RJ Emery said:
I'm guessing from my history of communications that telegraphy was simplex or at best half-duplex and never multiplexed. Telephony would have been full duplex and probably multiplexed, but I don't know when multiplexing would have begun.
I wasn't referring to duplex versus simplex so much, I was referring to baseband versus modulated communication channels.
RJ Emery said:
But all of that I think is irrelevant. It makes no difference what frequencies were being used. The carrier was nothing more than copper wire strung on poles all over the continent. An EM storm would have induced a current, sometimes to life-threatening levels, in all such wires regardless of whatever carrier frequency was being used.
No, the reason that modulated communication is more robust than baseband comm, is that you can modulate the information up to some carrier frequency that is away from the noise frequency, and use bandpass filters at the receivers to greatly improve your signal to noise ratio (SNR). For example (assuming my guesses at the aurora EM interference were close, which is not neccessarily the case), if the aurora EM energy was mostly concentrated in 1-10kHz, and you chose to mix an audio information channel with a 1MHz carrier, then you could use a bandpass filter at the receiver a few kHz wide, centered on 1MHz, which would give you about 40dB of attenuation of the noise per low-side pole. That's a lot of rejection of that noise!
RJ Emery said:
To my knowledge, a surge protector is nothing more than a circuit breaker. If tripped, it should make the line unusable, until it was reset manually or automatically. However, it is my understanding communications continued unabated and unaffected by such storms after the networks were protected by whatever means employed.
Not exactly. Most surge protection is placed in parallel, not in series. Surge protectors limit the voltage excursion of a wire, basically clamping it within some number of volts with respect to Earth ground. Like a 470V MOV (metal oxide varistor) is high impedance until the voltage on the wire gets close to 470V, and then it progressively gets lower and lower impedance as the voltage tries to rise through 470V. It acts as a low impedance clamp around 470V, until its power dissipation and clamp current get exceded for too long, in which case it pops and fails. MOVs and other surge protection devices are sized to be able to withstand the maximum forseeable transients, and not get to that failure condition.
RJ Emery said:
Could the wires have been sheathed inside a metal casing, that casing grounded at each telegraph or telephone pole across the land? That may have neutralized any induced current while leaving communications within the cable unaffected.

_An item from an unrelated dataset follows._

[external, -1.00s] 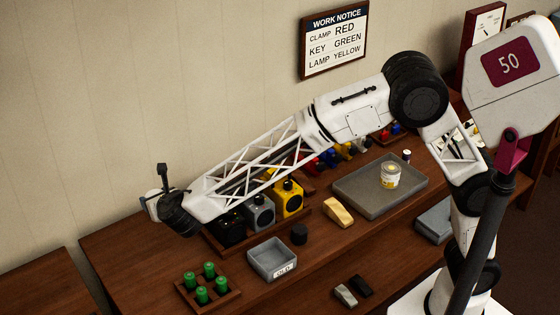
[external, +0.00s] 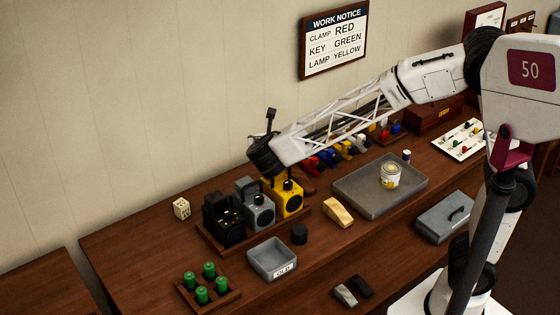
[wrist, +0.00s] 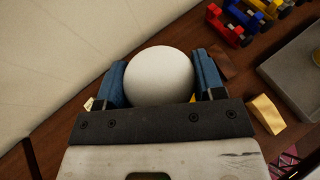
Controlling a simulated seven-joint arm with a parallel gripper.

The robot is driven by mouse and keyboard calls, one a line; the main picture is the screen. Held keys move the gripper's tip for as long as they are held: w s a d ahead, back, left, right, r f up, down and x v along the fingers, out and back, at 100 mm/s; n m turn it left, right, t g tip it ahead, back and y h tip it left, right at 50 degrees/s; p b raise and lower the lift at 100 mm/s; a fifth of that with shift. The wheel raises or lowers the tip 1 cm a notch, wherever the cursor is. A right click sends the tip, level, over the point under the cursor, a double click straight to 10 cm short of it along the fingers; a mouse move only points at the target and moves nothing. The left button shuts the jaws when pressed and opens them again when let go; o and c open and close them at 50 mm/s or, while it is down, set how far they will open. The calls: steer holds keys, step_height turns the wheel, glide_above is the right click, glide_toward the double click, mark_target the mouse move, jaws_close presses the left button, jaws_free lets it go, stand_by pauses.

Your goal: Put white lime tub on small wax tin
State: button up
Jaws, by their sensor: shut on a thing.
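My gripper (wrist: 160,82) is shut on a white round thing (wrist: 159,72), which fits the white lime tub; its plain pale top lies between the two blue fingers in the wrist view. In the external view my wrist hides the fingers and the tub. The wrist is up above the row of box-shaped devices, near the wall. A small pale tin with a yellow label (external: 390,175) stands upright on the grey tray, to the right of my gripper and apart from it. It may be the wax tin; its label is too small to read.
The grey tray (external: 356,203) has bare room around the tin. Black, grey and yellow devices (external: 259,212) stand below my wrist. A yellow wedge (external: 338,212), a black cylinder (external: 300,234) and a grey bin (external: 273,271) lie nearer the front. A cream die (external: 181,208) sits at left.

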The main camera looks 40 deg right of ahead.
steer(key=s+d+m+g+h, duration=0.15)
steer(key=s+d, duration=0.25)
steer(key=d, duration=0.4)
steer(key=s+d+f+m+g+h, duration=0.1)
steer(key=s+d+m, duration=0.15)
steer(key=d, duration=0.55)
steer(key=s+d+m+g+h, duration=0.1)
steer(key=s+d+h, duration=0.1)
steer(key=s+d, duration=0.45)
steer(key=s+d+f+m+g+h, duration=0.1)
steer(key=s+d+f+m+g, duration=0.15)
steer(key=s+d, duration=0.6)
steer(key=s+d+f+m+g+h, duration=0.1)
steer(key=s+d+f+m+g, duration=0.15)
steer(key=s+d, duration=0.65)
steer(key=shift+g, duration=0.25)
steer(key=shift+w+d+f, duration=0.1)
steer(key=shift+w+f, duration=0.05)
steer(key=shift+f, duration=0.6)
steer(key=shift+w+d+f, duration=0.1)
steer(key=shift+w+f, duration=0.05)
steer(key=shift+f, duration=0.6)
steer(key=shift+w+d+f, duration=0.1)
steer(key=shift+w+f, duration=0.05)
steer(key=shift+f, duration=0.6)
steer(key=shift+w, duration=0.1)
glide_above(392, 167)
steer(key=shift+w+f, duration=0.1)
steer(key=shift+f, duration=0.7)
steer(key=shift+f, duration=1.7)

That's a good point -- whenever conduit got introduced, that would have been a big step up in communication integrity. But for long wire communication lines, I don't think they went to conduit very much -- maybe for underground lines, but not for overhead wires.
RJ Emery said:
By a metal sheath, I am not referring to coaxial cable. Although invented in 1880 by that unsung genius Oliver Heaviside, and reinvented several more times in later years, it wasn't until about 1940 that coaxial cable came into use, I think for the transmission of television signals.
RJ Emery said:
All telephone and telegraph poles carry a lightning arrestor that is grounded. However, the sheathed cable would have had to be independently grounded, else a lightning strike could adversely affect the cable if not permanently fry it.
RJ Emery said:
There is another problem with sheathed cables if that is what was used. Every wire on every telephone pole ran through a glass insulator. Those insulators, in their varied shapes and colors, are major collector's items today. It would not have made much sense to run a sheathed cable through a glass insulator, only to have the metal casing grounded at each and every pole.
I think the glass/porcelin (sp?) insulators are only for the HV AC mains transmission lines on the top tier of the poles. The mid-tier communications lines (cable TV, etc.) are not on insulators.
BTW, one of your points brought an interesting additional historic consideration to mind. I wonder what kinds of surge protection tecnnologies were available through the years... Certainly semiconductor surge protectors like TVSs have only been available recently. Even MOVs take some manufacturing expertise that would seem to be a relatively recent development. Gas discharge tubes (which are used a LOT) are pretty basic, but I don't know if they were used in the early days of telegraphy.
This thread is intriguing... I wonder if there is a good technical description somewhere of the earliest Morse code telegraphy lines in the US and elsewhere... Time for some google searching.